The agreement was terminated by Universal, alleging material breaches by Berkshire.  Following termination, subcontractors for the project filed a complaint against Berkshire, Universal, and HES, requesting foreclosure of construction liens and payment for services.  In response, Berkshire filed a cross-complaint against Universal and HES, requesting foreclosure of its lien and asserting claims of promissory estoppel and fraudulent inducement.  Five months after it filed the cross-complaint, Berkshire filed a motion to enforce the arbitration agreement between it and Universal.

Girolametti v. Michael Horton Assoc., 2017 Conn. App. Lexis 228 (June 6, 2017)

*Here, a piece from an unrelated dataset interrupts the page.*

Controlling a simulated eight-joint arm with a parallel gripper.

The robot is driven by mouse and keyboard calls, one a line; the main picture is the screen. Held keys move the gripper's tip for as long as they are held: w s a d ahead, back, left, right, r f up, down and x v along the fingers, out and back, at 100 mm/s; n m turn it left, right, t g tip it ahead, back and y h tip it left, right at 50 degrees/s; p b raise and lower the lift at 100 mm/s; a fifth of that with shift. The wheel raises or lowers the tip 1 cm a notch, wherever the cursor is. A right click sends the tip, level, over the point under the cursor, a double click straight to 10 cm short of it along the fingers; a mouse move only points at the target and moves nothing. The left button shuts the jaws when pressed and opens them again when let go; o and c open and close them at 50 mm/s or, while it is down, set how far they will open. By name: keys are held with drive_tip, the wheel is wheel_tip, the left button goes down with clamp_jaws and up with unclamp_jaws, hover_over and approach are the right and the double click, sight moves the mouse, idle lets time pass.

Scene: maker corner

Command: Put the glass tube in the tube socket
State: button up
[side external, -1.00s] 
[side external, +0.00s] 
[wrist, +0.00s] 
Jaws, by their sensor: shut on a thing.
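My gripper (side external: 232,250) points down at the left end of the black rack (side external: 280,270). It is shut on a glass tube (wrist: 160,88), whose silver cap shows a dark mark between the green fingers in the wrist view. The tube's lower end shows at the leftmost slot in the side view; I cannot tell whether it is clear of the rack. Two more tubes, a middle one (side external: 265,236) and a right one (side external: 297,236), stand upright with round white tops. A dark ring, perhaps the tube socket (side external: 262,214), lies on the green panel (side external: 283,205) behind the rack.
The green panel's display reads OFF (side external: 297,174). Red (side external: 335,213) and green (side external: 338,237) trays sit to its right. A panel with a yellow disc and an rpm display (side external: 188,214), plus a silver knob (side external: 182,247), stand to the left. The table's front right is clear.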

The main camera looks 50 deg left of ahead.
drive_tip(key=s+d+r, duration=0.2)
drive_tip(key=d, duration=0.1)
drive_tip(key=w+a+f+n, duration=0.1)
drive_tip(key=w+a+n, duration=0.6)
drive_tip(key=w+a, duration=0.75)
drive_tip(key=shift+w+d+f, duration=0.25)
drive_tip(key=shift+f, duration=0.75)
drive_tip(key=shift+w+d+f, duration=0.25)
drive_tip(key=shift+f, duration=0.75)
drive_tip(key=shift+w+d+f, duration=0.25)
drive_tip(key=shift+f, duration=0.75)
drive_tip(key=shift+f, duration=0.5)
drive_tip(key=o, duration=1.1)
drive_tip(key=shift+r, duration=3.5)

A General Contractor brought claims for unpaid added work, via mandatory arbitration, against a building owner who asserted defective work claims in response.  The Owner abandoned the arbitration mid-process after a partial presentation of its claims.  The arbitrator ruled in favor of the General Contractor, awarding $508,597 in damages, which was affirmed by the Superior Court and Appellate Court.  The Owner then attempted to bring the same defective work claims in state court against the General Contractor, its subcontractors, and the Owner’s testing company on the project.  The defendants all filed motions for summary judgment asserting the defenses of collateral estoppel and res judicata.
The trial court granted the General Contractor’s motion but denied the subcontractors’ and testing company’s motions on the basis that both collateral estoppel and res judicata required privity between those entities and the General Contractor.

The Court of Appeals discussed each motion in detail.  As to the Owner’s claims against the General Contractor, the Court found that the Owner’s complaint involved the same claims of design and installation defects as had been raised or could have been raised in the arbitration.  The Owner had a full and fair opportunity to present his claims against the General Contractor in arbitration.  Thus, the trial court’s grant of summary judgment was affirmed on the basis of res judicata.

P&N Invs. v. Frontier Mall Assocs., 2017 Wyo. LEXIS 62 (Wyo. 2017)

This payment dispute arose over conditional language in a lease agreement between a mall and a restaurant operator.  P&N Investments (“P&N”) leased space from Frontier Mall Associates, LP (“Mall”) to operate a restaurant.  The lease contained a “finish allowance” under which Mall agreed to cover some of P&N’s costs to renovate the space, up to $150,180.

The finish allowance was conditioned on the following provision:

[P&N] shall have furnished evidence satisfactory to Mall from its general contractor and any subcontractors that any and all liens that have been, or may be, filed have been satisfied of record or waived and an affidavit that all work has been paid for.

P&N hired CCI as its general contractor, and CCI in turn hired subcontractors, to renovate the space.  P&N paid CCI in full once CCI and its subcontractors completed the work.  The amount paid was $308,930.  CCI, however, failed to pay its subcontractors in full.  The unpaid amount was approximately $90,000.  Mall refused to pay P&N the finish allowance despite the fact that P&N paid CCI in full and submitted an affidavit stating that no liens were, or could be, filed because of time limitations for liens had expired.

City of Dardenne Prairie v. Adams Concrete & Masonry, LLC, No. ED104982, 2017 Mo. App. LEXIS 533 (Mo. Ct. App. May 30, 2017)

This case arises out of a construction project in which the City of Dardenne Prairie (the “City”) purchased bricks for its construction of two buildings—a new city hall and a parks maintenance building—from Adams Concrete & Masonry, LLC (“ACM”).  In October 2008, the City enacted two ordinances authorizing the construction of the new city hall, but did not enact any ordinances authorizing the construction of the parks maintenance building.  Such authorization—and approval—by the City’s Board of Aldermen (“Board”) is required by law for public projects in Missouri.  Nevertheless, the City executed an agreement with ACM for the purchase of bricks and provision of masonry work for both projects.  In November 2009, the City paid ACM in full for all of the bricks.  But in December 2010, the City decided not to construct its parks maintenance building and thus, the bricks for it were never delivered.

In 2014, the City contacted ACM regarding the location of the undelivered bricks.  Upon learning that ACM’s fabricator had already resold the bricks, the City sued ACM for breach of contract to recover the cost of the undelivered bricks, averring that ACM had breached its purchase agreement by failing to deliver the materials.  ACM counterclaimed for breach of contract, claiming that the City was in breach by cancelling the construction of the parks maintenance building, thereby preventing ACM from completing its masonry work.  The City raised an affirmative defense, asserting that its agreement with ACM had not been approved by the City’s Board as required and thus was not enforceable.  ACM seized on the City’s assertion and moved for judgment on the pleadings arguing that, through this affirmative defense, the City admitted that its Board had not approved the agreement, and thus, the agreement was void and the City, too, was barred from recovering for breach of a contract that never existed.  The trial court sustained ACM’s motion and dismissed the claim and counterclaim.